§ **Goal**: Below is a listing; write it out exactly and drop any images from it.

****

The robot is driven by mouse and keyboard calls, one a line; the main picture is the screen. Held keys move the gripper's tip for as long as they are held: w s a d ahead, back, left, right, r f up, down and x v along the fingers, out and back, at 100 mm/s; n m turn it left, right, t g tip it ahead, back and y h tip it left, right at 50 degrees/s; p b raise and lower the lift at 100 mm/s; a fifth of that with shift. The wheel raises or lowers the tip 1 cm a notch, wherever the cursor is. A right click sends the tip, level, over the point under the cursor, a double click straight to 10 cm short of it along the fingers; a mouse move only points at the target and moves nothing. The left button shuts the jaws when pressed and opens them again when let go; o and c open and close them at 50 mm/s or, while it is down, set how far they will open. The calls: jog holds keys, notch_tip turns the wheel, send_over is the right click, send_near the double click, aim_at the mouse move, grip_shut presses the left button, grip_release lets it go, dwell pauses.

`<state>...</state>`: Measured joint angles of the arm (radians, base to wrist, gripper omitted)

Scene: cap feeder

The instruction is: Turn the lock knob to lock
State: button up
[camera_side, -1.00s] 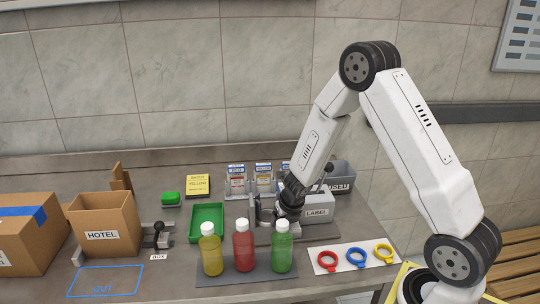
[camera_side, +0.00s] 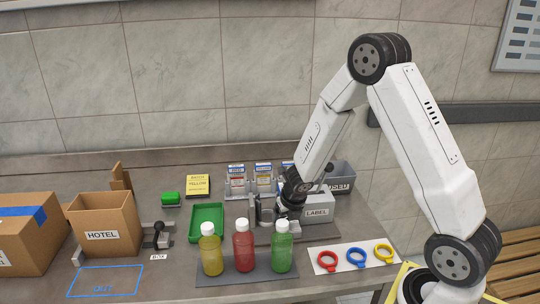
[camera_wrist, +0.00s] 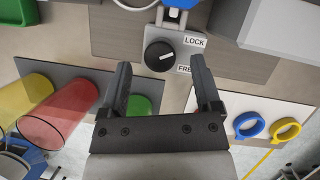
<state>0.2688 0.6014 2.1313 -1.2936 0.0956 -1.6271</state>
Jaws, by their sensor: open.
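The lock knob (camera_wrist: 160,56) is a round black knob on a grey plate in the wrist view. Its white pointer line points right and slightly up, between the LOCK label (camera_wrist: 194,42) above and the partly hidden FREE label (camera_wrist: 184,69) below. My gripper (camera_wrist: 160,64) is open and empty, with one finger on each side of the knob's lower part in the picture. I cannot tell how far above the knob the fingertips are. In the side view my gripper (camera_side: 272,212) is behind the bottles, and the knob cannot be made out there.
Red (camera_side: 244,247), yellow (camera_side: 211,256) and green (camera_side: 281,253) bottles stand on a dark mat in front of my gripper. A grey LABEL bin (camera_side: 318,212) is close on its right. A green tray (camera_side: 207,222) lies to the left. Coloured rings lie on a white card (camera_side: 342,268).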

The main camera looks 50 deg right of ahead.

****

§ **The completed task**:
The robot is driven by mouse and keyboard calls, one a line; the main picture is the screen. Held keys move the gripper's tip for as long as they are held: w s a d ahead, back, left, right, r f up, down and x v along the fingers, out and back, at 100 mm/s; n m turn it left, right, t g tip it ahead, back and y h tip it left, right at 50 degrees/s; p b raise and lower the lift at 100 mm/s; a fifth of that with shift. The wheel raises or lowers the tip 1 cm a notch, wherever the cursor is. A right click sends the tip, level, over the point under the cursor, a double click straight to 10 cm short of it along the fingers; a mouse move only points at the target and moves nothing. The left button shuts the jaws when pressed and opens them again when let go; o and c open and close them at 50 mm/s or, while it is down, set how far they will open. The calls: jog holds keys, notch_tip turns the wheel, send_over is the right click, send_near the double click, aim_at the mouse move, grip_shut presses the left button, grip_release lets it go, dwell pauses.

`<state>...</state>`: Measured joint angles of the arm (radians, base to wrist, gripper omitted)

Scene: cap feeder

The instruction is: Turn the lock knob to lock
State: button up
[camera_side, -1.00s] 
[camera_side, +0.00s] 
[camera_wrist, +0.00s] 
<state>0.2688 0.6014 2.1313 -1.2936 0.0956 -1.6271</state>
Jaws, by their sensor: open.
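The lock knob (camera_wrist: 160,56) is a round black knob on a grey plate in the wrist view. Its white pointer line points right and slightly up, between the LOCK label (camera_wrist: 194,42) above and the partly hidden FREE label (camera_wrist: 184,69) below. My gripper (camera_wrist: 160,64) is open and empty, with one finger on each side of the knob's lower part in the picture. I cannot tell how far above the knob the fingertips are. In the side view my gripper (camera_side: 272,212) is behind the bottles, and the knob cannot be made out there.
Red (camera_side: 244,247), yellow (camera_side: 211,256) and green (camera_side: 281,253) bottles stand on a dark mat in front of my gripper. A grey LABEL bin (camera_side: 318,212) is close on its right. A green tray (camera_side: 207,222) lies to the left. Coloured rings lie on a white card (camera_side: 342,268).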

The main camera looks 50 deg right of ahead.

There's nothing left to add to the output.